Privacy has become the source of defence against the exploitation of personal information in this digital world. With a satisfying experience of the Indian Contract Act, 1872 and the Information technology Act, 2000; The Government of India had analysed the need for an advanced act to protect people’s data from being breached and misused. The Supreme Court’s action of amending the constitutional provisions of Article 21 by adding the Privacy as a fundamental right is being supplemented by the representatives via the Data Protection Bill, 2019 that had been introduced in the Lok Sabha in the 11th of December, 2019.
Why Data Protection Bill, 2019?
The Information Technology Act, 2000 and the IT Rules, 2011 play a critical role in safeguarding the data of the citizens but it is focussed on protecting only sensitive information like the passwords, bank information and card details, health condition of the user, etc. Section 69 of the act gave importance to the country’s interest in individual interest. So, there is a need for an advanced act to protect the privacy of citizens on a multidimensional scale without compromising the country’s sovereignty. The Personal Data Protection Bill is carefully crafted keeping in mind, all that the “digital justice” needs.
- Responsibilities of the Data fiduciary: The data fiduciary is an entity that deals with the personal data and processes them abiding by the legal process. This bill had given guidelines to the data fiduciary to deal with the personal data reasonably without compromising the privacy of the individual. The fiduciary should provide relevant information to the individual regarding the processing of data and provide grievance support; Source of data collection if not gathered from the respective individual and eventually assists the individual regarding complaints on misuse. According to the bill, every action the data fiduciary takes should reach the knowledge of the individual.
- Data fiduciary on protecting the personal data of the child: As the internet had reached a wide arena of population, the bill had put some light on children’s data processing and had drawn some regulations on the principles of data fiduciary dealing with the children’s data. “Guardian Data fiduciary” as it is named by the bill according to subsection 4, is restricted to process the data which are harmful to the children on any aspect. Further, the fiduciary providing services regarding child protection or child counselling does not need the consent of the parent or guardian of the child to offer such services.
- Rights of the person over their data: The individual has some exclusive rights over the data fiduciary to ask for the personal data in a structured manner. Also, the person can ask the fiduciary to correct or change the data that had been created mistakenly, correct the data that had been left out incomplete and also ask the data fiduciary to process the data to the targeted population on a priority basis. A particular person can restrict the disclosure of the data by writing an application to the Adjudicating officer where the disclosure can be restricted by official order. If not satisfied, the person can request for reviewing the order made by the office and on further grounds can move to the Appellate Tribunal.
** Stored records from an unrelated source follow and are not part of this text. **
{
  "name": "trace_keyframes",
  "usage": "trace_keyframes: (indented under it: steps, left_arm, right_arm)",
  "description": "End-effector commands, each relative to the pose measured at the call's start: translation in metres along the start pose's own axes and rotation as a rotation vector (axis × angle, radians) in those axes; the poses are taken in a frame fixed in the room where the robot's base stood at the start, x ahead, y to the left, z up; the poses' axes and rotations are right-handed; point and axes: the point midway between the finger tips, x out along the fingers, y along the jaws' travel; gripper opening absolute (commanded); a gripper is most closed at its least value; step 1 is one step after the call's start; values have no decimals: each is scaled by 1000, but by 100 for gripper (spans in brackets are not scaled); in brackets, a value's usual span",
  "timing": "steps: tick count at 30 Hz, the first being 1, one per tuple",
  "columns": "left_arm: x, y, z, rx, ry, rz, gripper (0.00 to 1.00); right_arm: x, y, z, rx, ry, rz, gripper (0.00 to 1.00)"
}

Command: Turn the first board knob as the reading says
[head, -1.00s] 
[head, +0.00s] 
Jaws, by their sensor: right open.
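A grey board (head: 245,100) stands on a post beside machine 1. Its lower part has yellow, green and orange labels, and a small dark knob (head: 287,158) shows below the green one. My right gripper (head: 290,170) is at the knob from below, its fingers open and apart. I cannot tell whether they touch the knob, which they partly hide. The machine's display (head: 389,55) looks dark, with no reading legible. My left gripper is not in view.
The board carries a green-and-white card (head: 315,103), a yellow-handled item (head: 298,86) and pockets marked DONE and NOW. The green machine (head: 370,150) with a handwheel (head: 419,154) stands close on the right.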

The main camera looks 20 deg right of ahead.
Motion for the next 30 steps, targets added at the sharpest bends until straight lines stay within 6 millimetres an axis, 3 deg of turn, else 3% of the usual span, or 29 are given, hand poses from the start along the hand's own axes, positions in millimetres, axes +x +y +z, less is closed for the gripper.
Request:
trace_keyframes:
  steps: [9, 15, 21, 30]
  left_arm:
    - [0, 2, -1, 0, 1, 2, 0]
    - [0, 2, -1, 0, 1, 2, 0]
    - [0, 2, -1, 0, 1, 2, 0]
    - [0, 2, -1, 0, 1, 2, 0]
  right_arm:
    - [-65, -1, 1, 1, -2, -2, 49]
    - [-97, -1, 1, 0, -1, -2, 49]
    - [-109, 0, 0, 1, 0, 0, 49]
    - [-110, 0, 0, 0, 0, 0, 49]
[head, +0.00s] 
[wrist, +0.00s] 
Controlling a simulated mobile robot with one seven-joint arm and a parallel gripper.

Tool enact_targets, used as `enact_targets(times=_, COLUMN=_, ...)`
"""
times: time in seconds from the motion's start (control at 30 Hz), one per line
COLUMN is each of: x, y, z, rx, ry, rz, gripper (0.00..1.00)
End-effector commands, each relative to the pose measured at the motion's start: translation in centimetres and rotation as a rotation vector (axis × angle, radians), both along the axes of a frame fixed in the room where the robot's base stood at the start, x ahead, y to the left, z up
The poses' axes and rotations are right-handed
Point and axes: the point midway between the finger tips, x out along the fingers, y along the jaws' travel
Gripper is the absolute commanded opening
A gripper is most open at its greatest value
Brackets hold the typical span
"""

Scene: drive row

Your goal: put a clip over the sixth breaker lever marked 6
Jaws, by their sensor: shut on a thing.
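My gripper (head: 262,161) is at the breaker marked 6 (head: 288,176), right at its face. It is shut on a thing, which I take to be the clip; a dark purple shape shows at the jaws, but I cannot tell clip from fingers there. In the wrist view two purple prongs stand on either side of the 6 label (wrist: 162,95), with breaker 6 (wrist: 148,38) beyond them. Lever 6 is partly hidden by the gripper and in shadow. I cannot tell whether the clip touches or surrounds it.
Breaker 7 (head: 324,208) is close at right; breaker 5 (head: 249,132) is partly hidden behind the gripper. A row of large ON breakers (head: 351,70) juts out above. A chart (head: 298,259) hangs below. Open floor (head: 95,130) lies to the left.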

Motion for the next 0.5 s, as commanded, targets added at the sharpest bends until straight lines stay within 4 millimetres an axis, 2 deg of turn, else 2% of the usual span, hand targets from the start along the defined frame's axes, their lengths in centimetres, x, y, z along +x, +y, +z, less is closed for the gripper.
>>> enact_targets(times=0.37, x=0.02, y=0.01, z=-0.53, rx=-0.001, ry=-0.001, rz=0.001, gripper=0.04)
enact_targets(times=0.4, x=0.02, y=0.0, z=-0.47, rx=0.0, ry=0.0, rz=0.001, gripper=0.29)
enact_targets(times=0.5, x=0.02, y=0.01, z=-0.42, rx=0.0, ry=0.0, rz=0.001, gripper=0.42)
- Data Protection Authority of India (DPA) – The bill had come up with setting up an authority to govern the data protection measures. Being framed as a data corporate, the body will have a Chairman and a maximum of six members with a wide experience in law, especially in the legal fields of information technology and data protection.
The functions of the body include
Section 69 of the IT Act is being reflected in this bill to give some exceptional powers to the Government to protect the sovereignty and integrity of the nation and to promote international relations. According to the bill, the personal data can be processed by the data fiduciary for investigation purposes and to get any sort of cognizable offense into the limelight. Also, some of the personal data can be ethically processed for journalistic purposes under the regulations prescribed by the Press Council of India.
- monitoring of the provisions of the act by taking prompt action against the data breach,
- creation and maintenance of a database of those digital fiduciaries;
- conducting audit reports on the activities of those fiduciaries;
- Classification of fiduciaries based on function and category;
- Monitoring of technological development and creating rules and regulations to protect personal data.
As we all know, our Indian constitution is the source of Individual rights which is unique and different from other constitutions of the world. The Personal Data Protection Bill had rightly showcased the above statement and had given priority to protect the privacy of the people.